Voy poco a misa y no lo digo con orgullo, al contrario. Sin embargo creo que el asistir o no no te condiciona a ser buen o mal hijo de Dios, o menos una mala persona.
Cuánta gente he conocido que se golpea el pecho, comulga sin confesarse o haciéndolo, y en su casa es tremenda joyita. A la inversa, cuánta gente genial y que no asiste. En fin, hay para todo.

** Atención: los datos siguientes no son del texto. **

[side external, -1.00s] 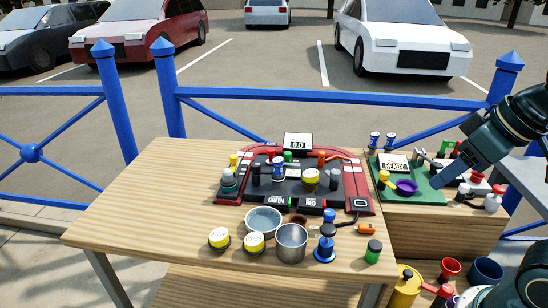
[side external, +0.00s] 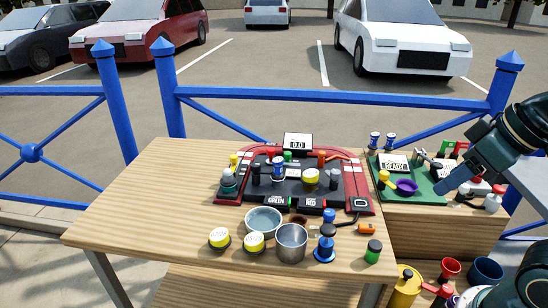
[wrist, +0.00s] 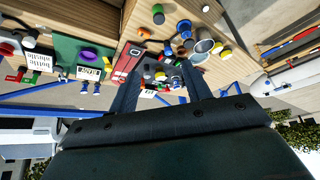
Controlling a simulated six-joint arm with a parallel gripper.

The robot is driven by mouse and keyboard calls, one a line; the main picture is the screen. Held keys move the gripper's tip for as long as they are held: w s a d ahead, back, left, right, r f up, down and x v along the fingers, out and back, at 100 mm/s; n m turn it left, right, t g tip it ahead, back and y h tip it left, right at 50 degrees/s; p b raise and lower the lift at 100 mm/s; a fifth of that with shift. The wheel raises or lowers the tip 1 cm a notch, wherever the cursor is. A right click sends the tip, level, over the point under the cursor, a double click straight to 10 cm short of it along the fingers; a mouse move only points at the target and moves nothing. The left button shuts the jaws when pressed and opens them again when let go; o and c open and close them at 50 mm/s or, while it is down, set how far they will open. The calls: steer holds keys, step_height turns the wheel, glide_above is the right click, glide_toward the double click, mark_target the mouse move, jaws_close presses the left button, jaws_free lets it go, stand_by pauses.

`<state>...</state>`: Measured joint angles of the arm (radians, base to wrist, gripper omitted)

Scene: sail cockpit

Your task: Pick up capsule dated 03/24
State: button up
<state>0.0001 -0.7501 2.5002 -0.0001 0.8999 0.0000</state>
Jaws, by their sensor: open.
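Three round yellow capsules with pale tops are in the side view: two at the front of the wooden table, the left one (side external: 219,237) and the right one (side external: 254,241), and one (side external: 310,178) on the black and red station. Their printing is too small to read, so I cannot tell which is dated 03/24. My gripper (side external: 440,187) is at the right, by the green board, well away from the capsules. In the wrist view its two fingers (wrist: 160,88) are spread with nothing visibly held. A yellow capsule also shows in that view (wrist: 228,55).
A grey bowl (side external: 264,220) and a metal cup (side external: 291,243) stand beside the front capsules. The black and red station (side external: 268,192) is crowded. The table's left side (side external: 155,200) is clear.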

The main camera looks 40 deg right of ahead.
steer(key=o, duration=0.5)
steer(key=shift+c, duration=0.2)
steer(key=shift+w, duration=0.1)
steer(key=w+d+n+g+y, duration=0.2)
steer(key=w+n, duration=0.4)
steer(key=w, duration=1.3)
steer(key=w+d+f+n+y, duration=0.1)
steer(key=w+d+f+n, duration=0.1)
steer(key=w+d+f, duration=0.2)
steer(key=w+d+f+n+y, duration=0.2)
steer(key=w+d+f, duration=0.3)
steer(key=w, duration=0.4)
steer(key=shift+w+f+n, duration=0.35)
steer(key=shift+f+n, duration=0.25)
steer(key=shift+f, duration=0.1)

Hoy fui por 2da vez a las Nazarenas. Ahí donde no hay diferencias, donde blanquitas y pitucas se mezclan con la gente del pueblo profundo, donde los ojos en unísono brillan enjugados en una gota cristalina de salinidad. La emoción que embarga al ver al Cristo morado pintado en ese altar lleno de oro nos hace ver y sentir más humanos dejando de lado por un instante esa cuota de idiotez que cargamos en nuestra sien, en esos ceños fruncidos y en esa intolerancia que nos regresa a la era cavernaria, tan cotidiana por estos días.

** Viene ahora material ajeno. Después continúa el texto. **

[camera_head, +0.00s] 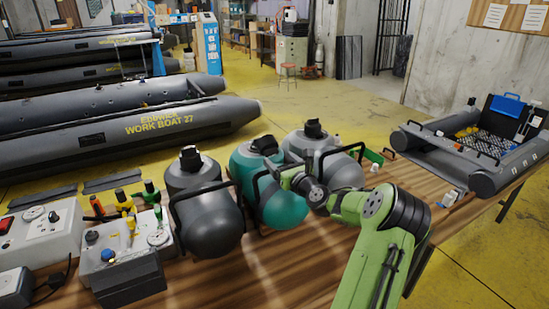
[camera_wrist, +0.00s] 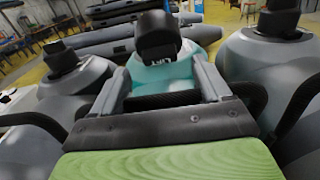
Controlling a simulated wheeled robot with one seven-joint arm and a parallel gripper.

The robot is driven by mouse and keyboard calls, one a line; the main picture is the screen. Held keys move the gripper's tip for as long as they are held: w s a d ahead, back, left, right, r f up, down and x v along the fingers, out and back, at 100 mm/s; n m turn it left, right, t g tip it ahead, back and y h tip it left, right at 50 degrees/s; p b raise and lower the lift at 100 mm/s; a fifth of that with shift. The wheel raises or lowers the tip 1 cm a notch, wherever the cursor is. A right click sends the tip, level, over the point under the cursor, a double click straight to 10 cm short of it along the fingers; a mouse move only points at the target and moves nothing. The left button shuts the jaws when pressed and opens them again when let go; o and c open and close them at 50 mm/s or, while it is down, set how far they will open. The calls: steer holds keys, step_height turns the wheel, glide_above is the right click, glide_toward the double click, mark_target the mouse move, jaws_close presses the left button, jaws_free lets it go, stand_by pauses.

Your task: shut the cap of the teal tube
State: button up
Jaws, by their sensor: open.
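The teal tube (camera_head: 284,210) lies between two grey tubes on the wooden table, its end toward the camera. Its black cap (camera_head: 264,145) is at the top; in the wrist view the cap (camera_wrist: 157,36) rises above the teal surface (camera_wrist: 178,70) with its underside partly showing, so it looks raised. My gripper (camera_head: 284,172) is over the teal tube, beside its black handle. Whether the fingers touch the tube is hard to tell.
A dark grey tube (camera_head: 212,225) is close on the left and a lighter grey tube (camera_head: 340,170) close on the right, both with black caps and handles. A valve box (camera_head: 125,262) stands at the left. A small boat model (camera_head: 480,160) is at the right end.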

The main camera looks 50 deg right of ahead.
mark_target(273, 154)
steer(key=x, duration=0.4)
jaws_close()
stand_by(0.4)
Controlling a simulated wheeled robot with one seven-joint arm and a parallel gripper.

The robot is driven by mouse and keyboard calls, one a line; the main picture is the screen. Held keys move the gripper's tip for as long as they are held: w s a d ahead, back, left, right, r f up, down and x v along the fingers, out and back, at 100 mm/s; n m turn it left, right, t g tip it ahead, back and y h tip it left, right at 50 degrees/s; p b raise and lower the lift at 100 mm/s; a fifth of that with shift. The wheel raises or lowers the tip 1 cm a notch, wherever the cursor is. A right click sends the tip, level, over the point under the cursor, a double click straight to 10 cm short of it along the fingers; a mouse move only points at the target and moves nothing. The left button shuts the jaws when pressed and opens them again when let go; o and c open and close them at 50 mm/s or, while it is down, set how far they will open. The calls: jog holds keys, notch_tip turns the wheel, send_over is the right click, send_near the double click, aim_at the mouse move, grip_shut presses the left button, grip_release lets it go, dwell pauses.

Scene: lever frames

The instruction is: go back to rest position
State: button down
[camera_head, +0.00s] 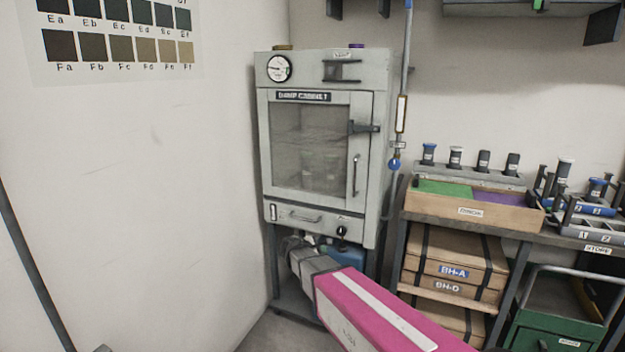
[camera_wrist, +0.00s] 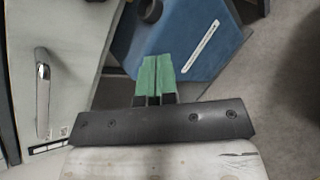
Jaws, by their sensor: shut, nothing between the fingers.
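My gripper shows in the wrist view (camera_wrist: 156,60). Its two green fingers lie side by side, closed together with only a thin line between them and nothing held. In the head view my pink arm reaches in from the lower right, and its grey wrist end is in front of the lower part of the damp cabinet (camera_head: 318,82). The fingers are hard to make out there. A blue box (camera_head: 348,254) is close to the wrist end; in the wrist view a blue box (camera_wrist: 205,45) lies behind the fingertips.
The cabinet door, with its handle (camera_head: 356,174), is shut. To the right, a bench holds a wooden tray (camera_head: 500,212) and racks of dark vials (camera_head: 455,158). Cardboard boxes (camera_head: 450,271) sit below, beside a green cart (camera_head: 548,338). A wall (camera_head: 130,200) bounds the left.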

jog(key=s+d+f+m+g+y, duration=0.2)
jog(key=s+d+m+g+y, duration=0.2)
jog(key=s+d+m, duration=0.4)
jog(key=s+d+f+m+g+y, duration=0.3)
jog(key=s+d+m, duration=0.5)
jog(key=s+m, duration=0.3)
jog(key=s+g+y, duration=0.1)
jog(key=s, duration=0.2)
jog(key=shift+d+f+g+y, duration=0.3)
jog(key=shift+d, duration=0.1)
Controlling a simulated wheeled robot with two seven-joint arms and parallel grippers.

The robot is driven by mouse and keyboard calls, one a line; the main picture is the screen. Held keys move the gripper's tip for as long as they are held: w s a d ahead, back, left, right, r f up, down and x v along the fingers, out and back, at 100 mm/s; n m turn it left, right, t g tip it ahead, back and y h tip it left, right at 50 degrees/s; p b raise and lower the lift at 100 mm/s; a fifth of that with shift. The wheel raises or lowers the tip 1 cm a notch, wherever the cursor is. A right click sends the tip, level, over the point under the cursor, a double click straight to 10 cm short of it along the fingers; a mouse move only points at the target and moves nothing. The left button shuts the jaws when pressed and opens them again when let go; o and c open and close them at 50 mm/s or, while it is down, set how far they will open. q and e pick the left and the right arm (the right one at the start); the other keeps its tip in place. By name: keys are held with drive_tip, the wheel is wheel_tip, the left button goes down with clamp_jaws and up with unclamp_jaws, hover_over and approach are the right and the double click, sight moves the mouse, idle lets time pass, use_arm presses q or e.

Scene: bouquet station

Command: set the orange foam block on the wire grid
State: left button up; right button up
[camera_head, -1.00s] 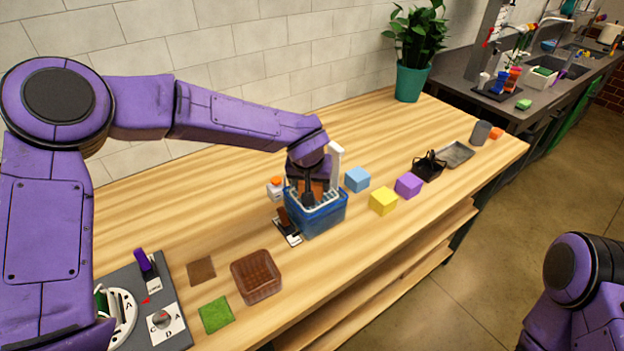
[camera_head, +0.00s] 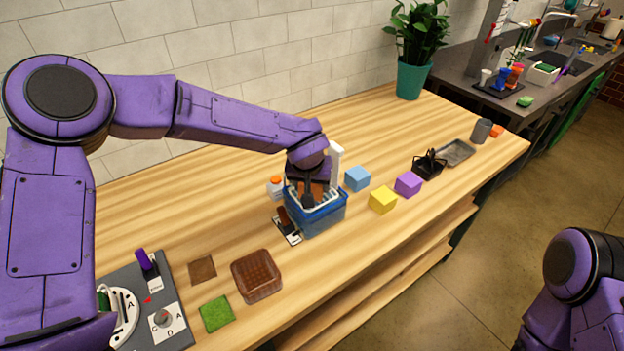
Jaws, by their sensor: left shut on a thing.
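My left gripper (camera_head: 308,198) points down over the blue basin (camera_head: 322,222) in the middle of the bench. It is shut on the orange foam block (camera_head: 317,187), which shows only partly as an orange-brown patch behind the dark fingers. The pale wire grid (camera_head: 330,208) lies across the top of the basin. The block is at or just over the grid; I cannot tell whether they touch. My right gripper is out of view.
Blue (camera_head: 357,178), yellow (camera_head: 383,200) and purple (camera_head: 408,183) cubes stand right of the basin. A white orange-capped container (camera_head: 275,187) stands at its left. The bench's back left is clear.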

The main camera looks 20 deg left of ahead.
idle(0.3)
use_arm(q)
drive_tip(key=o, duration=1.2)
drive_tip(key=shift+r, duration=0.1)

¿Cómo seríamos si fuéramos así siempre? ¿Qué mundo sería el nuestro? Donde no nos separe las ideologías, donde las ansias de poder no se proyecten a un sillón presidencial sino en hacer el bien al más próximo. Ese mundo donde no hayan rabietas, donde no perdamos el tiempo en tonterías y creamos en lo importante que somos en la sociedad para poderla cambiar, rejuvenecer y darle ese toque especial, tan nuestro y único. Donde dejemos de rajar y criticar y empecemos a cosechar y ver a los demás como iguales.

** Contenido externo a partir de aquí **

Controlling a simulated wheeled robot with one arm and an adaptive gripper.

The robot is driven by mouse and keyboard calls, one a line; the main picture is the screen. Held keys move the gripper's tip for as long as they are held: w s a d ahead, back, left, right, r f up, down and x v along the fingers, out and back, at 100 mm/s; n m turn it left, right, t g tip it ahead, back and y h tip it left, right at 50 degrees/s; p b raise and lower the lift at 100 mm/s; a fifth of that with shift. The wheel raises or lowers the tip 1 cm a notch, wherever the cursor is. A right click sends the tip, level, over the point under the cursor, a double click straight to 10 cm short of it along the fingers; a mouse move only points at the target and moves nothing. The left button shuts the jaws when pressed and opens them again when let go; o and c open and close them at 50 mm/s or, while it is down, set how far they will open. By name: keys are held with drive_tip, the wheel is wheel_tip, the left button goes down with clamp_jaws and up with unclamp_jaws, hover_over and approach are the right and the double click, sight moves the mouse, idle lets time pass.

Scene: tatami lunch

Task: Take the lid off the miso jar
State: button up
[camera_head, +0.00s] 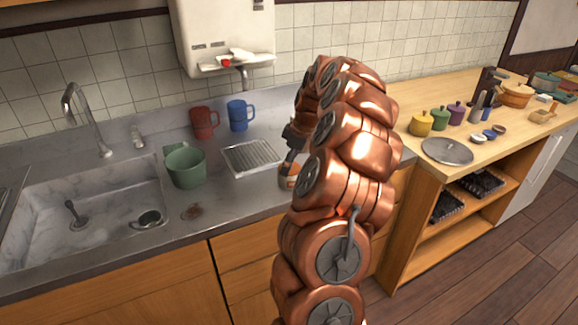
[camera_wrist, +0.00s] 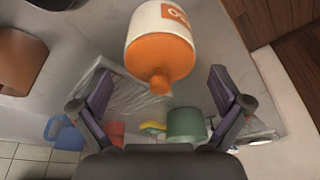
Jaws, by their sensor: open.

Me emocioné en las Nazarenas, mirándolo, rezando, llevando a una amiga. Aplaudiendo en mi mente ese color mate resultado de la convergencia de todos los peruanos sin distinción. Así quisiera vernos siempre, sin odios, con respeto a las diferencias, sin posturas ni hipocresías. Solidarios y con el corazón en la mano. Un corazón que no se debilite debido a nuestros egoísmos.
Hoy sé lo importante que sería para el Perú que los 12 meses del año sean octubre.